The supporters of Khodorkovsky, who turned Yukos into Russia's biggest oil firm before it was seized and broken up by the state, have long argued he was imprisoned as punishment for daring to challenge strongman Vladimir Putin.
The European Court of Human Rights ordered Russia to pay 10,000 euros ($14,380) in damages to the tycoon after finding several violations in the conditions of his arrest and subsequent detention.
However, the Strasbourg-based court rejected his central argument that his case is "politically motivated", it said in a statement.
The decision came just after a Russian court announced it had received a request from Khodorkovsky for parole and amid tentative signs of a shift in the hardline attitude towards the case by the authorities.
"I ask you to examine the issue of my parole," Khodorkovsky said in a request to a Moscow court, posted on his website khodorkovsky.ru late on Monday.
"The articles under which I have been convicted provide for this possibility once half the sentence has been completed," he added.
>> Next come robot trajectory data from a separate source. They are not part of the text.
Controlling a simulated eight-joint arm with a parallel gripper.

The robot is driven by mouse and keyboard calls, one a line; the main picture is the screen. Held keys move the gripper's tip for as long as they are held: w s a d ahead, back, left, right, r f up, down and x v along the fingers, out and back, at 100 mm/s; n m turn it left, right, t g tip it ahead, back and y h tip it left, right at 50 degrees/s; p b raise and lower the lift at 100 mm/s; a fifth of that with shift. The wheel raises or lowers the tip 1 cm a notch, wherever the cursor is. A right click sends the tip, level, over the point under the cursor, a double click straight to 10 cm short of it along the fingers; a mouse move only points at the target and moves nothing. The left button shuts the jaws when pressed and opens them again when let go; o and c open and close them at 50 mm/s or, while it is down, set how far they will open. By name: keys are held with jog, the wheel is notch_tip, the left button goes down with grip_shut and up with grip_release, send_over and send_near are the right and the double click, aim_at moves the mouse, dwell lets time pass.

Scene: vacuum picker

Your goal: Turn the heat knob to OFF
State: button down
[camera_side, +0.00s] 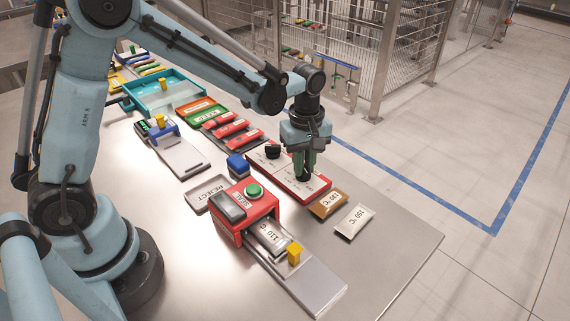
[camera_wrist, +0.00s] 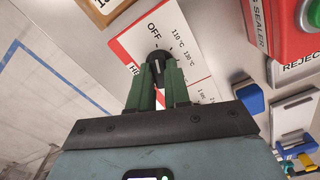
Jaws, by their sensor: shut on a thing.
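The heat knob is a black round knob (camera_wrist: 156,58) on a white panel with a red edge (camera_wrist: 187,32). In the wrist view the word OFF is printed just above the knob, with temperature marks such as 110 °C to its right. A short pale line shows on the knob; it points roughly up, but I cannot tell exactly which mark it meets. My gripper (camera_wrist: 158,76) has its green fingers shut on the knob, one on each side. In the side view my gripper (camera_side: 304,177) points down onto the right part of the panel (camera_side: 322,187), hiding most of the knob.
A second black knob (camera_side: 272,152) stands on the same panel. The red sealer (camera_side: 246,211) with a green button is in front, beside a blue block (camera_side: 237,165). A brown 30 °C plate (camera_side: 328,204) and a pale 150 °C plate (camera_side: 354,221) lie right of the panel.

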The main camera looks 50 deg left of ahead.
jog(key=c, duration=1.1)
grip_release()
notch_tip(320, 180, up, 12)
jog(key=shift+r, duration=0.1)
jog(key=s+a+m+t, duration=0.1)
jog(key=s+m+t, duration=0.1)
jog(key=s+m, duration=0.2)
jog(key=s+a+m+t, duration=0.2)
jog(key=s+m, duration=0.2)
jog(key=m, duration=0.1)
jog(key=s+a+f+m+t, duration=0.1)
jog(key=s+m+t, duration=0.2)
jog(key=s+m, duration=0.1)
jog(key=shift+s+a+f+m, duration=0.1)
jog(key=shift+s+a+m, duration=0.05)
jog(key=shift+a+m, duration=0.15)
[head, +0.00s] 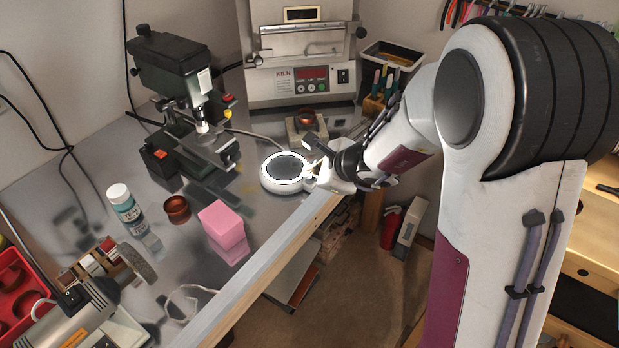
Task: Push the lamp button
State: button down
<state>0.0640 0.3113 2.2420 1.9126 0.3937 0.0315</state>
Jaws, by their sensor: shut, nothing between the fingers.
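A round lamp head (286,173) with a bright white ring and a dark centre is at the table's right edge in the head view. A pale piece (331,180) adjoins its right side, partly behind my gripper. My gripper (316,150) is shut and empty, just right of and above the lamp head, at the end of the arm coming from the right. I cannot tell whether it touches the lamp. The lamp's button is not discernible; my gripper may cover it.
A kiln (303,85) stands behind, with a small block and brown bowl (305,118) before it. A drill press (180,75) stands left. A pink block (223,228), brown cup (176,209) and bottle (127,207) are nearer. Bare table lies between the pink block and lamp.

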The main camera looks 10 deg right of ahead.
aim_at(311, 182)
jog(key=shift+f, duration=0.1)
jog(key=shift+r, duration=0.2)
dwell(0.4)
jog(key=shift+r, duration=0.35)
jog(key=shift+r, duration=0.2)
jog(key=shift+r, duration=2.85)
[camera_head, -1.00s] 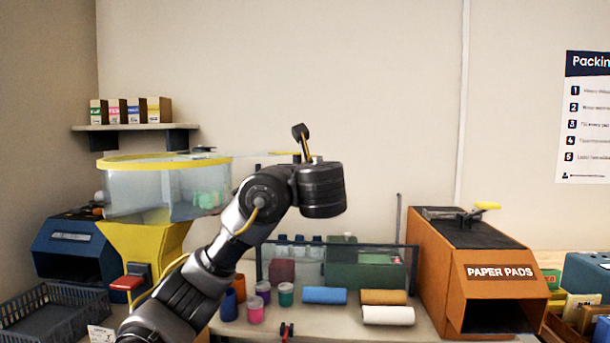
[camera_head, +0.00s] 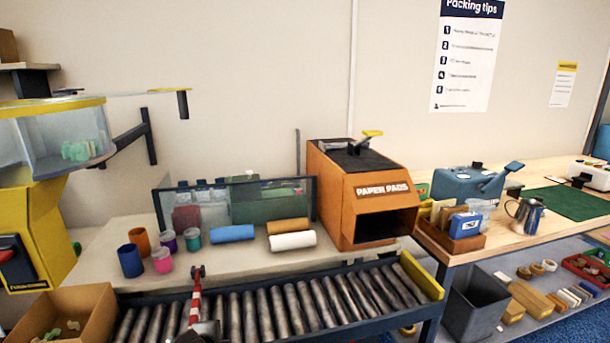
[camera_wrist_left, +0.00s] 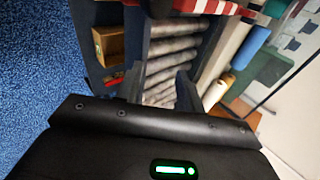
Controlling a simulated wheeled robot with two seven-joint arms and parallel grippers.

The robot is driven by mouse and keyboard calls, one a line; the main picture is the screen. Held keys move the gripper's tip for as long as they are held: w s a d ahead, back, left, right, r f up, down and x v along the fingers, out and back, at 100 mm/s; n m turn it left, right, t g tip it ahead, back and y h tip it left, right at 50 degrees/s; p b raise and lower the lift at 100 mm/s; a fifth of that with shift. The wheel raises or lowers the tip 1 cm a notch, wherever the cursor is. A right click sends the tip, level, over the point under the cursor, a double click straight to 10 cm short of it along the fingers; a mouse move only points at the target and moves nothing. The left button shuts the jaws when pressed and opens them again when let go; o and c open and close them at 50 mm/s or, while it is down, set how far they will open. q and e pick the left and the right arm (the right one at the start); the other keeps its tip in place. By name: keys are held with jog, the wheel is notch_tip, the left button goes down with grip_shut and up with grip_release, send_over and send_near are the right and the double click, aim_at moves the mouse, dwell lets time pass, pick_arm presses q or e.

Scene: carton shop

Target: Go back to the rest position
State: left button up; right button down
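My left gripper (camera_wrist_left: 160,84) shows in the left wrist view. Its two dark fingers stand apart with nothing held between them, and the roller conveyor shows beyond them. Neither gripper can be made out in the head view, and my right gripper is in no current view.
The roller conveyor (camera_head: 275,309) runs along the front of the bench. An orange paper pads dispenser (camera_head: 342,200) stands behind it. A carton (camera_head: 95,312) is at lower left, beside a yellow hopper machine (camera_head: 38,225).

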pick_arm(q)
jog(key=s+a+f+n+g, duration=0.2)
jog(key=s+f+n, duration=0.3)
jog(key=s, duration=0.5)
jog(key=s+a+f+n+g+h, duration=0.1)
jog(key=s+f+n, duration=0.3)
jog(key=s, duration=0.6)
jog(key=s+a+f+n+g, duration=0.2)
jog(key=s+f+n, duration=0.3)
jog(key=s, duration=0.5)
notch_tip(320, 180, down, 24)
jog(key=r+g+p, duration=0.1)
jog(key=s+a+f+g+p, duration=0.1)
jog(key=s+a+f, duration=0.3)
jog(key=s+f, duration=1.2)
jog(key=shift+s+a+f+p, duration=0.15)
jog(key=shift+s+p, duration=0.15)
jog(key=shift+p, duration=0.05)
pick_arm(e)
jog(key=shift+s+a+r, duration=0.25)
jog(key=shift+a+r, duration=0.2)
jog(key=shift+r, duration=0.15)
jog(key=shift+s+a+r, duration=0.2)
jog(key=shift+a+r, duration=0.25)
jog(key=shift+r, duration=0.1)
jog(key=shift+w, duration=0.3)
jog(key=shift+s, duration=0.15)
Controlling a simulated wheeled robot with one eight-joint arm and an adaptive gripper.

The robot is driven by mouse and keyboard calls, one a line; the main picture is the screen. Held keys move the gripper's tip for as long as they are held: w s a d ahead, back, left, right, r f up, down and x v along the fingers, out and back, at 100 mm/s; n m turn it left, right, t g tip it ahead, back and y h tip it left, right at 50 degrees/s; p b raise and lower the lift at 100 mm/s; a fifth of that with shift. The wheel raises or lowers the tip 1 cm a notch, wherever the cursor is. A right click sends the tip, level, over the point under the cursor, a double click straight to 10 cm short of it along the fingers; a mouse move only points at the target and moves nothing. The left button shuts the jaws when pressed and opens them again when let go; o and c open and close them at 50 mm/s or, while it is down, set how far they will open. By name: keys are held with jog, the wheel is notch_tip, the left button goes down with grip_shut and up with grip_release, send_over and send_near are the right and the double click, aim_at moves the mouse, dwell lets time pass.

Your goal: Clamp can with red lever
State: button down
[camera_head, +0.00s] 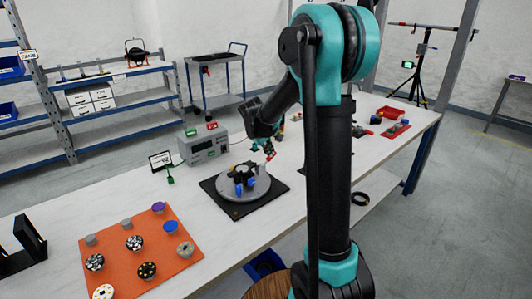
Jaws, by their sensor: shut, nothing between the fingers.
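A round grey fixture (243,187) sits on a black square mat (276,192) on the long white table. Dark parts and blue pieces are on top of it; they are too small to tell which is the can. A small red part (269,150) shows just above and right of the fixture. I cannot tell whether it is the red lever or part of my gripper tip. My gripper (268,146) is shut and empty, pointing down behind the fixture's right side. My arm hides part of the table to the right.
An orange mat (150,252) with several round pieces lies at the front left. A grey box with a display (204,147) and a small sign (161,159) stand behind the fixture. Bare table lies between the mats.

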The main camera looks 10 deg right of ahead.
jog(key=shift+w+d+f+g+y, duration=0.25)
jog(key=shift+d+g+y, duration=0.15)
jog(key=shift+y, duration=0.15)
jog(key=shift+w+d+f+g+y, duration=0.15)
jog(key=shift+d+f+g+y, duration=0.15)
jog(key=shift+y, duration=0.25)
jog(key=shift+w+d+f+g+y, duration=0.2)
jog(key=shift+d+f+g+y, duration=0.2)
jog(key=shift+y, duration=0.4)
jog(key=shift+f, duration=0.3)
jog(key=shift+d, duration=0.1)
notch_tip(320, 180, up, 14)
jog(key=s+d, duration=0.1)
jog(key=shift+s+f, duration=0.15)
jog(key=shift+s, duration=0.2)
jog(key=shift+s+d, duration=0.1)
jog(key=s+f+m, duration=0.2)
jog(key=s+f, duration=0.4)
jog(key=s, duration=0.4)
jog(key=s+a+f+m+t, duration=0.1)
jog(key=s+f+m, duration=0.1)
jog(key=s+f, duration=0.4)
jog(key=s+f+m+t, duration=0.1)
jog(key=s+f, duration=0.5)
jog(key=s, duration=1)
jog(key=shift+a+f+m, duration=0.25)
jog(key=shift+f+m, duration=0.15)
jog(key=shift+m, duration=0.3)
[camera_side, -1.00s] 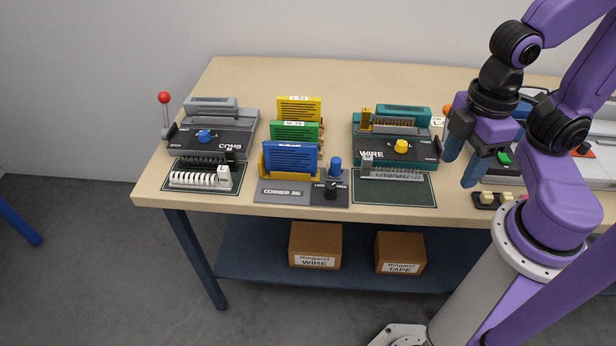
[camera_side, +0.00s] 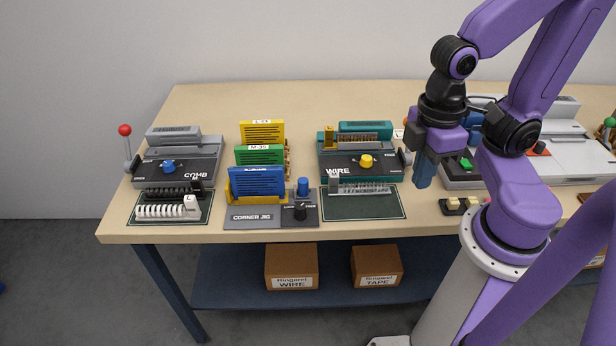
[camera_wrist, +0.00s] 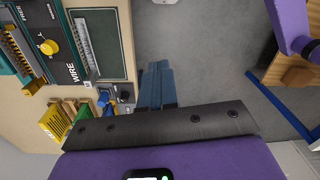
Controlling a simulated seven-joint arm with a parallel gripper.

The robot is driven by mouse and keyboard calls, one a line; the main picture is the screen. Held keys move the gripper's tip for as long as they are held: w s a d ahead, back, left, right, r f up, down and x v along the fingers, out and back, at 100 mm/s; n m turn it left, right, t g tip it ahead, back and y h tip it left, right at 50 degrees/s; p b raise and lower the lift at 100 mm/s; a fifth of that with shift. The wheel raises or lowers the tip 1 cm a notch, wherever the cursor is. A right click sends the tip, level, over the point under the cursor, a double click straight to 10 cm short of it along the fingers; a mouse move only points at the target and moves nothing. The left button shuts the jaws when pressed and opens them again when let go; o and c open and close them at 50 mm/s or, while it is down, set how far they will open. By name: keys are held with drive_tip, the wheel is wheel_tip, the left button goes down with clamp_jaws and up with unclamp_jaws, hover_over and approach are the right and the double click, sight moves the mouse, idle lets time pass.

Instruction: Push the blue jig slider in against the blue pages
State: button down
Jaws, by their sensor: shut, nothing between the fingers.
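The blue jig slider (camera_side: 303,187), a short blue upright post, stands on the grey corner jig (camera_side: 252,217), right of the blue pages (camera_side: 257,182). A gap shows between the post and the pages. My gripper (camera_side: 423,184) is shut and empty, pointing down, well to the right of the jig beyond the teal wire machine. In the wrist view, my closed fingers (camera_wrist: 157,75) show near the middle, with the slider (camera_wrist: 103,98) and blue pages (camera_wrist: 82,112) to their left.
A black knob (camera_side: 300,211) stands just in front of the slider. Green pages (camera_side: 261,155) and yellow pages (camera_side: 262,131) stand behind the blue ones. The wire machine (camera_side: 340,166) and its dark mat (camera_side: 382,205) lie between jig and gripper. A comb machine (camera_side: 185,165) is at left.

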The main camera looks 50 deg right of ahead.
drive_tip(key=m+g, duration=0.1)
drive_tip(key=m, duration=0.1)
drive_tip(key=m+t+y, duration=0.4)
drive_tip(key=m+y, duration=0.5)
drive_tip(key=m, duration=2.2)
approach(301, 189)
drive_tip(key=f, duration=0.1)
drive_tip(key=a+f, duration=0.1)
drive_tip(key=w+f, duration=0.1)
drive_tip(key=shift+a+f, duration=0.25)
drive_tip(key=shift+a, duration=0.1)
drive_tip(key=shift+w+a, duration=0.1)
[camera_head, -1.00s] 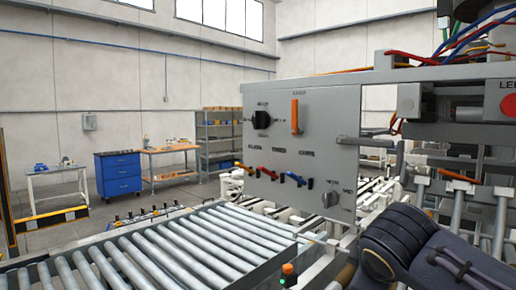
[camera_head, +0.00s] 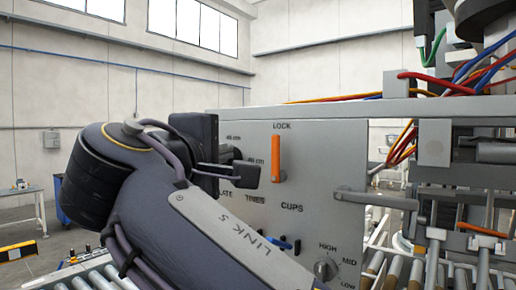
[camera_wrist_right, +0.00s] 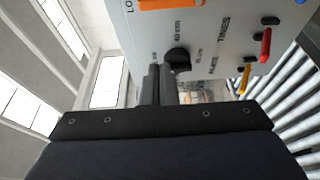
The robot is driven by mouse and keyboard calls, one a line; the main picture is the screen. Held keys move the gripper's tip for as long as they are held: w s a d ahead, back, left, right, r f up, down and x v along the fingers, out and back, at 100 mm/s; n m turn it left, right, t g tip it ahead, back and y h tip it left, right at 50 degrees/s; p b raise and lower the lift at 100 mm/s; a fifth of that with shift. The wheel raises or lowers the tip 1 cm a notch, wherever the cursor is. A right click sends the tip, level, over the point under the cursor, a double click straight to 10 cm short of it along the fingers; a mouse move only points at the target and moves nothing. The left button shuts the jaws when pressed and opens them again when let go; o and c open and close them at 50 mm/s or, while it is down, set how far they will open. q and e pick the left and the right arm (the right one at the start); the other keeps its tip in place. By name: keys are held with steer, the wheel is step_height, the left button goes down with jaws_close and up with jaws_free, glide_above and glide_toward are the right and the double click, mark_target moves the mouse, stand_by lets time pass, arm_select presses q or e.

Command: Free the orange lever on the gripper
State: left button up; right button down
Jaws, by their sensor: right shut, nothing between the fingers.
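The orange lever (camera_head: 276,158) stands upright under the word LOCK on the grey control panel (camera_head: 330,190). In the wrist view the orange lever (camera_wrist_right: 170,4) lies along the top edge, partly cut off. My right gripper (camera_head: 243,173) is in front of the panel, just left of the lever and around its lower half in height. It is shut and holds nothing. In the wrist view its fingers (camera_wrist_right: 155,85) point at the panel beside the black knob (camera_wrist_right: 177,60). I cannot tell whether they touch it. My left gripper is not in view.
A red lever (camera_wrist_right: 265,45) and a yellow lever (camera_wrist_right: 246,78) show in the wrist view. Cables (camera_head: 440,85) and machine parts crowd the right. A roller conveyor (camera_head: 95,280) runs below.

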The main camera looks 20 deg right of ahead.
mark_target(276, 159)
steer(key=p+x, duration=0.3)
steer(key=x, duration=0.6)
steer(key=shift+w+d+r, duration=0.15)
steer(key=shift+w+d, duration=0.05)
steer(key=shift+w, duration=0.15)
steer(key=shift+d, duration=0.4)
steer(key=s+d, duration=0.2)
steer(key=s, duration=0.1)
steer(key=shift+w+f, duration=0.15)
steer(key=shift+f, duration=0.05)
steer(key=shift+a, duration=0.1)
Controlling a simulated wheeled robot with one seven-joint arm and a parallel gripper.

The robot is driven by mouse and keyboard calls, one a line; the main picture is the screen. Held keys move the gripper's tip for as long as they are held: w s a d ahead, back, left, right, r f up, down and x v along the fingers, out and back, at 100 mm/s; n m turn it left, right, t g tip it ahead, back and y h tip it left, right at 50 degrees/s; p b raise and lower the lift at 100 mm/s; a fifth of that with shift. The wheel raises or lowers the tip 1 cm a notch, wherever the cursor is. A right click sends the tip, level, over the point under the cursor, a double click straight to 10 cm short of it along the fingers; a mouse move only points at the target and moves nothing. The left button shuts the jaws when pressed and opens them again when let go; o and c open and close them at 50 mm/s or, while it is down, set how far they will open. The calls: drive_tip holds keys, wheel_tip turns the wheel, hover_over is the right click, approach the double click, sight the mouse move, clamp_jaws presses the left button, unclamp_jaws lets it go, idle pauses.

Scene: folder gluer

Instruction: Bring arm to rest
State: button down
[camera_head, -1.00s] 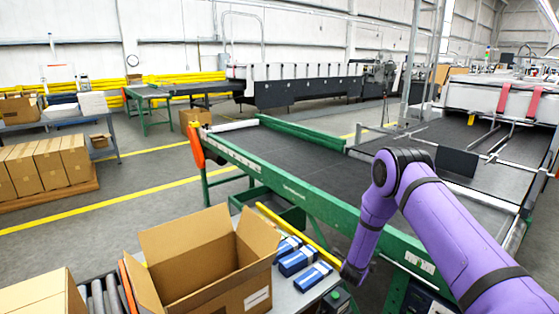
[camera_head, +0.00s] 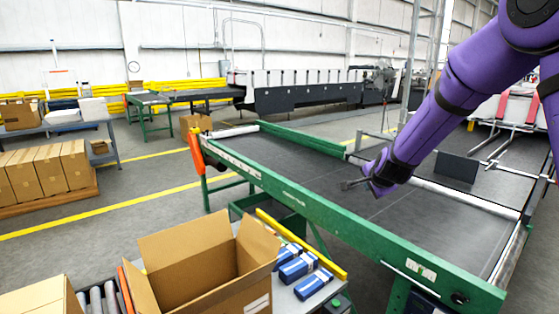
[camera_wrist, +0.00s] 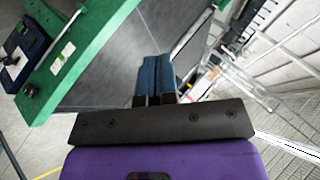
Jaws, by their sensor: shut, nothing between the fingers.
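My purple arm reaches in from the upper right in the head view. My gripper (camera_head: 346,185) is shut and empty, held above the dark belt of the green-framed conveyor (camera_head: 300,195). In the wrist view my gripper (camera_wrist: 156,75) shows its two fingers together with nothing between them. The conveyor's green side rail (camera_wrist: 75,50) shows at the upper left there.
An open cardboard box (camera_head: 205,262) stands at the front, with several blue-and-white cartons (camera_head: 298,268) beside it on a table. A yellow bar (camera_head: 300,243) runs behind them. Stacked brown boxes (camera_head: 45,170) sit on a pallet at left. Floor between is clear.

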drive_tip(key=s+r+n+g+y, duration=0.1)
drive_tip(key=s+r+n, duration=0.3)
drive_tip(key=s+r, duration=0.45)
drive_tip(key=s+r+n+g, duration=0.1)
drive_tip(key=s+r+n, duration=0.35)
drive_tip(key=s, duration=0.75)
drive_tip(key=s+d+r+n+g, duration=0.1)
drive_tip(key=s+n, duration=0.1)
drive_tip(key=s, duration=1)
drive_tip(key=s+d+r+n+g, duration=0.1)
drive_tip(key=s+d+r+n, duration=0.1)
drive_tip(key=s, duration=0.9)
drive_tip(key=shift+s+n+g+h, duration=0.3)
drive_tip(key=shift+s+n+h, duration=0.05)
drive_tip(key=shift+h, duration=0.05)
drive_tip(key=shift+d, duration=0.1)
Khodorkovsky's request arrived at the Preobrazhensky district court in Moscow earlier Tuesday, a court spokeswoman told AFP.
His lawyer Vadim Klyuvgant told AFP that there were "no legal obstacles" for the parole and said that the court was obliged to examine the request within weeks.
"There is always hope, otherwise how would we live?" he added, while expressing concern that the court could draw out the process by creating "bureaucratic pretexts".
Khodorkovsky has been in detention since 2003 when he was arrested on his jet on the runway of a Siberian airport.
The former magnate and his co-accused Platon Lebedev are serving an eight- year sentence handed down in 2005 for tax evasion and are set to stay in jail until 2016 after receiving another 13-year sentence for fraud.
The parole request is based on the argument that the pair have already served over half of the new 13-year term, when time served is taken into account, and thus have the right for early release according to Russian law.
The Russian authorities have always brushed off widespread international criticism that the case is politically motivated, with Prime Minister Putin bluntly declaring last year that a "thief must be in prison".
But intrigue has flared again in the last few days after a Russian television channel that is usually slavishly loyal to the Kremlin took the highly unusual step of broadcasting a report about Khodorkovsky, virtually a taboo subject.
The Central Television programme on the NTV channel, shown on prime time Sunday evening, broadcast a segment that included comments by Khodorkovsky's main lawyer and even written answers from the prisoner himself.
"This report could not have appeared without approval from above," the Vedomosti daily wrote Tuesday, describing it as "completely unexpected".
Some analysts have detected a split between Putin and President Dmitry Medvedev over the issue. Medvedev, a lawyer by training, said this month that the release of Khodorkovsky would not pose a threat to society.
Khodorkovsky had been scheduled for release this year before a Moscow court found him guilty on a second set of fraud charges in December that his legal team said were absurd.
A former aide to the court where the verdict was given at the end of 2010 sparked a furore earlier this year when she claimed that the judge had been ordered to give the verdict from on high.
Judge Viktor Danilkin -- who was ridiculed in some quarters for delivering the verdict a day before New Year's Eve in a barely audible mumble -- said he would live with the judgement until the "end of my days".